The operation, which began in September 2023, resembles an in-depth investigation tracing all transactions involving OI over a given period from 2014 to 2022, according to details provided by OI in a statement published on its website. It aims to absolve the financial company of responsibility for the disputed transactions it executed on behalf of the BDL. Kroll, a firm specializing in forensic audits, was initially the Lebanese government's first choice for auditing the BDL's accounts before its candidacy was dismissed for debatable reasons in 2020. The A&M report is, however, incomplete, with the BDL having refused to provide all the requested information at the time of the audit. According to a source familiar with the matter, it is quite likely that OI engaged Kroll "in good faith."
What OI says
The audit commissioned by OI from Kroll specifically targeted several types of transactions conducted between the BDL and OI, including back-to-back transactions (legally distinct but economically linked sale and purchase transactions) and Repos (repurchase agreements where one party sells securities to another with the commitment to repurchase them at a later date at an agreed price).
According to OI, Kroll delivered its findings on Nov. 13, 2023, highlighting that the two concerned transactions were commissioned by the BDL and were in line with a "strategic decision of its central council."
"OI executed these transactions according to the detailed written instructions based on agreements concluded transaction by transaction via a properly drafted contract by the BDL," the company writes.

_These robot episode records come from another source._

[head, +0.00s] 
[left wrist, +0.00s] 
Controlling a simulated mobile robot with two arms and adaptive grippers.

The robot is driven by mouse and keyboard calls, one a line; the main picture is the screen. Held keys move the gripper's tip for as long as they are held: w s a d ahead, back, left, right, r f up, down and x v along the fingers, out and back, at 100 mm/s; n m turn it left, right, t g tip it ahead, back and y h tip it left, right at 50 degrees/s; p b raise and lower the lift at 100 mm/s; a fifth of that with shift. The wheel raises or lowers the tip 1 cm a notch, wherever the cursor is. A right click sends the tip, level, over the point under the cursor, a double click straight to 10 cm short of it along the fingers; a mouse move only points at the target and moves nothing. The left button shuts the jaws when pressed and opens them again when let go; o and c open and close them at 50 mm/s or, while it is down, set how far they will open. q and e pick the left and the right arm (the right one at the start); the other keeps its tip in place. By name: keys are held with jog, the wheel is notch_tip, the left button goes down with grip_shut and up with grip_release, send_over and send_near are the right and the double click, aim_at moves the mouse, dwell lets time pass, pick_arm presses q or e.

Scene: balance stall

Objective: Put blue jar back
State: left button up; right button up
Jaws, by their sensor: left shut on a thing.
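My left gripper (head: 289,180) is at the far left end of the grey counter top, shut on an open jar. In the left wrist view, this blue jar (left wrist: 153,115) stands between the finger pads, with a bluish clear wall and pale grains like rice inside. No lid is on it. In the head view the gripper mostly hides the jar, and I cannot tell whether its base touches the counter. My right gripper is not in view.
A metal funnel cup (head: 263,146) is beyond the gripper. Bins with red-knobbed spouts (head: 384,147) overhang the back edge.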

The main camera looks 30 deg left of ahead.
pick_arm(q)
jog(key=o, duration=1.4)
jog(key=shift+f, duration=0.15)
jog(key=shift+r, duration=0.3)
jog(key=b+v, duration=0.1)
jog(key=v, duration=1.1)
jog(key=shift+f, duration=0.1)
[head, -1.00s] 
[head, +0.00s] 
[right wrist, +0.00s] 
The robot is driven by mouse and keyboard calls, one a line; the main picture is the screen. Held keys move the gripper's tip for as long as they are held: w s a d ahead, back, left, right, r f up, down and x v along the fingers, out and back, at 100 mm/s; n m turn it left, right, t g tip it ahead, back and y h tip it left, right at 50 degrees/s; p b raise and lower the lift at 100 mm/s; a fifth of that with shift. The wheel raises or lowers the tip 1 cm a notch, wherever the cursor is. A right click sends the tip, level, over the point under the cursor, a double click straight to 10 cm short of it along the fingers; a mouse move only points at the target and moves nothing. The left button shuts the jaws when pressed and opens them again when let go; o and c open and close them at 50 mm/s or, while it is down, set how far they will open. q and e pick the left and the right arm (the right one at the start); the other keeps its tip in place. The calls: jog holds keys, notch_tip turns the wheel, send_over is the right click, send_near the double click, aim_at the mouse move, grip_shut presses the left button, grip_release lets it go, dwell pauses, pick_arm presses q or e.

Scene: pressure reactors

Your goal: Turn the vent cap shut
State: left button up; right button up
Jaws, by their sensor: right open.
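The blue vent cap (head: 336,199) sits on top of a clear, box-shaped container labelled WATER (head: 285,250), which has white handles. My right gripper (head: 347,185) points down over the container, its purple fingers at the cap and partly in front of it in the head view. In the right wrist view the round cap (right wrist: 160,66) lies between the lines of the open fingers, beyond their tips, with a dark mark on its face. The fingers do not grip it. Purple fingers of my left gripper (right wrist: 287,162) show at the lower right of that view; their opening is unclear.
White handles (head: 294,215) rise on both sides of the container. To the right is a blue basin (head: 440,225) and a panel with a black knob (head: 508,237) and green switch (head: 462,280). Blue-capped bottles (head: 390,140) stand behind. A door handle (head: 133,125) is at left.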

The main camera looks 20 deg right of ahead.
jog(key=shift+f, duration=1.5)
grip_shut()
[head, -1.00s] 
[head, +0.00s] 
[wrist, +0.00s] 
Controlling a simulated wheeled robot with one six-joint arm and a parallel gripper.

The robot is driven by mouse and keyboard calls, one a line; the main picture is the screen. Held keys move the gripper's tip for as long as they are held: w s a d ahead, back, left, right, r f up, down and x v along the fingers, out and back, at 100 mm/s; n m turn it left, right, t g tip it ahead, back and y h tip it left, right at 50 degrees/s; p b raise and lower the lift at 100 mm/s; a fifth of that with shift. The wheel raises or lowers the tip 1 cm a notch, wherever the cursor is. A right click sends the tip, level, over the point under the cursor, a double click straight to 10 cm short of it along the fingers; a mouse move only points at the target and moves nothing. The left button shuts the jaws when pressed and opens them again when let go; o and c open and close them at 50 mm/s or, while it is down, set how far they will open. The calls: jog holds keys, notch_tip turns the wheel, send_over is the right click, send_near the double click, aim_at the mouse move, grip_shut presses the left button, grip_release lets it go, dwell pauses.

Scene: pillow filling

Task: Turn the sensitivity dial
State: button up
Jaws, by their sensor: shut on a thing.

These are generally the financial engineering operations identified in the Alvarez & Marsal report. According to the firm, they were carried out by the BDL via OI with the explicit goal of "creating commissions to be paid to third parties." A&M’s conclusions were highlighted in a report published during the winter by Toufic Gaspard, an economist and former BDL collaborator from the 1980s. The BDL conducted at least two operations in 2015-2016, which involved selling Lebanese Treasury bonds to OI and then immediately repurchasing them for a total premium of $36 million. These transactions were carried out well before OI was acquired by Libank (Levant Investment Bank) in 2020.
Based on the findings of the audit conducted by Kroll, OI states that it earned "negligible" brokerage fees for each transaction, totaling $11,695, with $7,963 for the transaction recorded in December 2015 and $3,732 for the one in June 2016. The company argues that these amounts were "insignificant" compared to the "volumes traded" and were even lower than the fees typically charged for comparable transactions. "OI had no legal or contractual competence to investigate or be informed about the use of the proceeds from these transactions commissioned by the BDL," the company further defends. It adds that Kroll found no wrongdoing on its part in executing these two transactions.
What Nida al-Watan says
We contacted OI, which invited us to formally request a copy of the report. Nida al-Watan, which claims to have reviewed it, states that the report reveals the existence of 45 transactions instead of the two noted by A&M.
It further adds that these transactions would have been concluded with two signatures: Salameh for the BDL and Antoine Salameh, a close associate of the former governor, for OI. They would also have been approved by Pierre Kanaan, who led the legal affairs department at the BDL.
The daily continues by indicating that the audit particularly focused on transactions that took place between 2015 and 2018 and revealed that commissions were paid to third parties, which Optimum claims to know nothing about. It confirms that the transactions were conducted on direct instructions from the BDL, as OI highlights.
Nida al-Watan further states that "the BDL was accustomed to granting credit lines to the company to buy securities and financial instruments (Treasury bills, certificates of deposit...) and to repurchase them later at different prices." The mechanism is provided for by Article 102 of the Monetary and Credit Code, which stipulates that "the BDL may grant current account loans in the form of credit lines for 12 months, renewable if necessary for one time, provided that they are secured by commercial obligations with a maturity not exceeding one year, gold, foreign currencies, or securities."
The same article states that "the central council may, in exceptionally serious circumstances or in cases of extreme necessity that may compel it to respond to urgent economic needs to maintain loan stability," deviate from the basic rules governing the granting of these loans.
Finally, among other key points highlighted by Nida al-Watan is the fact that "the percentage of commissions (resulting from price differences or premiums)" on the reported transactions varied "between 25 and 239 percent, with an average reaching 100 percent"; and the fact that "the total amount of credit lines identified by Kroll is about LL13 trillion, or about $8.6 billion at the former official exchange rate of LL1,507.5 to the dollar, while the commissions amount to about LL12 trillion ($8 billion)."
The daily concludes that all these elements suggest the existence of suspicions about the legitimacy of at least some of these transactions, but without clearly establishing a link.